Allí un muchacho discapacitado me atendió. Hago un inciso aquí porque cuando digo que era discapacitado no lo hago para mostrar mi disconformidad por lo ocurrido en forma de insulto. No, es sencillamente porque muchos de los empleados de reprografía de la UMH tiene alguna discapacidad consiguiendo así interesantes ventajas fiscales para la empresa que los contratara. Sigo.

Le indiqué que quería cuatro o cinco copias de mi foto de carné, le di la foto en cuestión y empezó a toquetear el ordenador. La impresora empezó a hacer el ruido característico de cuando están sacando algo que ocupa mucho papel. Le vi venir con las correspondientes copias de mi foto en formato DIN A4. Sin ninguna reprimenda mediante le indiqué que las quería en tamaño carné.

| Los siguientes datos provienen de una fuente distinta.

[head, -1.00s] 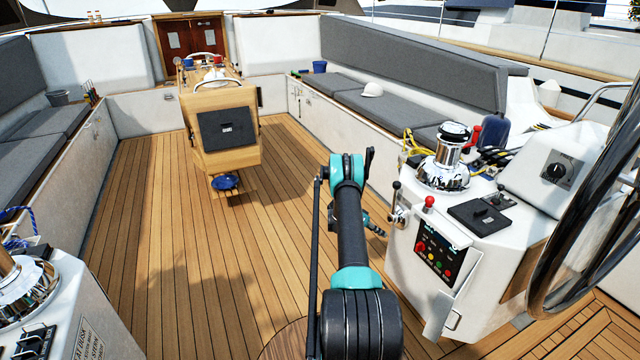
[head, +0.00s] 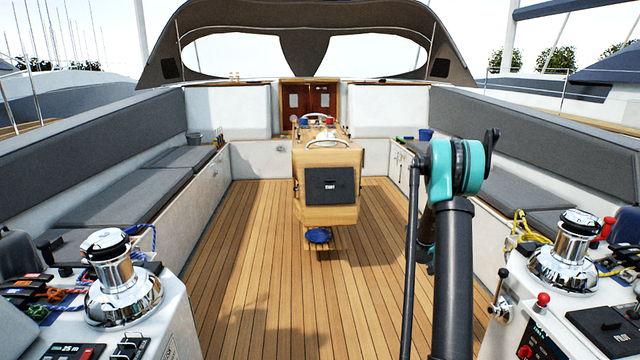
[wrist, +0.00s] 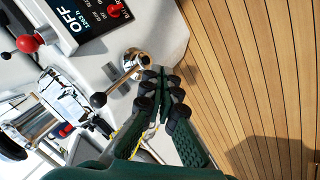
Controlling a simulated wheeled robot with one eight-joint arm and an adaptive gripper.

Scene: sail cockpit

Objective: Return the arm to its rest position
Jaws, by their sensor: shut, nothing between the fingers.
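My gripper (wrist: 161,82) shows in the wrist view with its dark green fingers closed together and nothing between them. It points over the wooden deck (wrist: 245,70) beside the white right-hand console. A chrome lever with a black knob (wrist: 98,99) lies just left of the fingertips in that view; whether they touch I cannot tell. In the head view my arm, black with teal joints, stands raised at right of centre. The gripper itself is hidden behind it there.
The right console carries a chrome winch (head: 565,255), a red-knobbed lever (head: 543,299) and a lever (head: 502,273). A left winch (head: 115,280) stands opposite. The deck between is clear.

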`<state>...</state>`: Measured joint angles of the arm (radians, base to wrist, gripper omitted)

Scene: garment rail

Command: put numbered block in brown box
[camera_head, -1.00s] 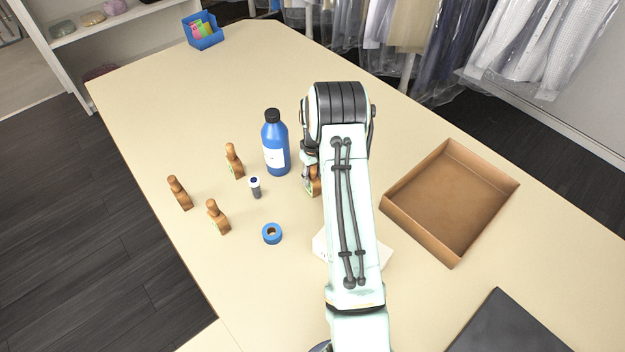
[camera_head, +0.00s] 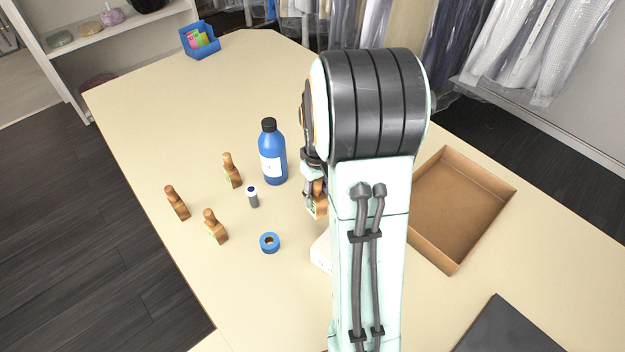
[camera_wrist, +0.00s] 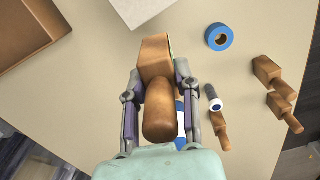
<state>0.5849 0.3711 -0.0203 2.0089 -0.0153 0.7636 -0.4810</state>
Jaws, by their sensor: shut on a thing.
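My gripper (camera_wrist: 163,105) is shut on a brown wooden block with a rounded handle (camera_wrist: 158,110); in the head view this block (camera_head: 318,205) is partly hidden by my arm. It appears held above the table. Its number cannot be read. The open brown box (camera_head: 457,200) stands to the right of my arm in the head view, its left part covered by the arm. A corner of the box also shows at the top left of the wrist view (camera_wrist: 22,30).
A blue bottle (camera_head: 272,153), a small white-capped vial (camera_head: 252,196) and a blue tape ring (camera_head: 269,242) stand left of my gripper. A white item (camera_head: 321,254) lies partly under my arm. A dark flat panel (camera_head: 508,328) is at front right. A blue bin (camera_head: 199,40) is at the far end.

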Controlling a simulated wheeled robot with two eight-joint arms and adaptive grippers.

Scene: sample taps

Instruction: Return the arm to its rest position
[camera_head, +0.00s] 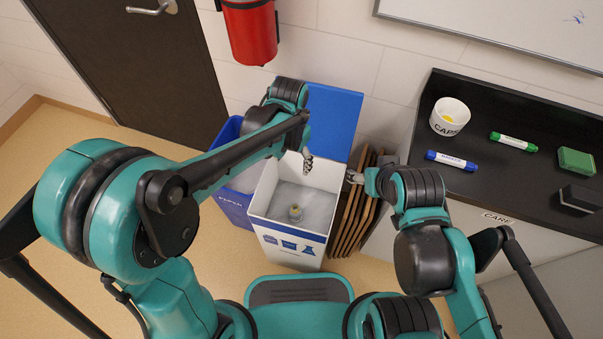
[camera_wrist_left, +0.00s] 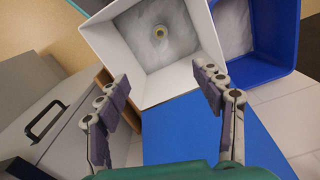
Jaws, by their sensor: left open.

Así que después sacó de nuevo las fotos, esta vez sí, a un tamaño adecuado. Le di las gracias, me miró y me dijo: “¿Quieres éstas?” señalando las grandes. Así que me llevé todas las fotos al precio de las que le había pedido y las guardé en el último rincón de mi carpeta.

Con el tiempo me fui acostumbrando a llevar la foto y ha dado lugar a un par de anécdotas. La primera es que Pedro Periche me pidió una por hacer la gracia y una noche la sacó y se la enseñó a una chica, que al verla se autoconvenció de que el de la foto era él y no yo. La segunda tiene que ver con Laura a la que un día de biblioteca cuando ella salió fuera de la sala, le coloqué la foto tal cual la llevaba yo. Solo la llevó un día, pero las risas que me eché yo solo merecieron la pena.
Ahora solo me queda una de esas fotos y quien sabe, quizá la siguiente víctima seas TÚ! Muajaja (risa malévola).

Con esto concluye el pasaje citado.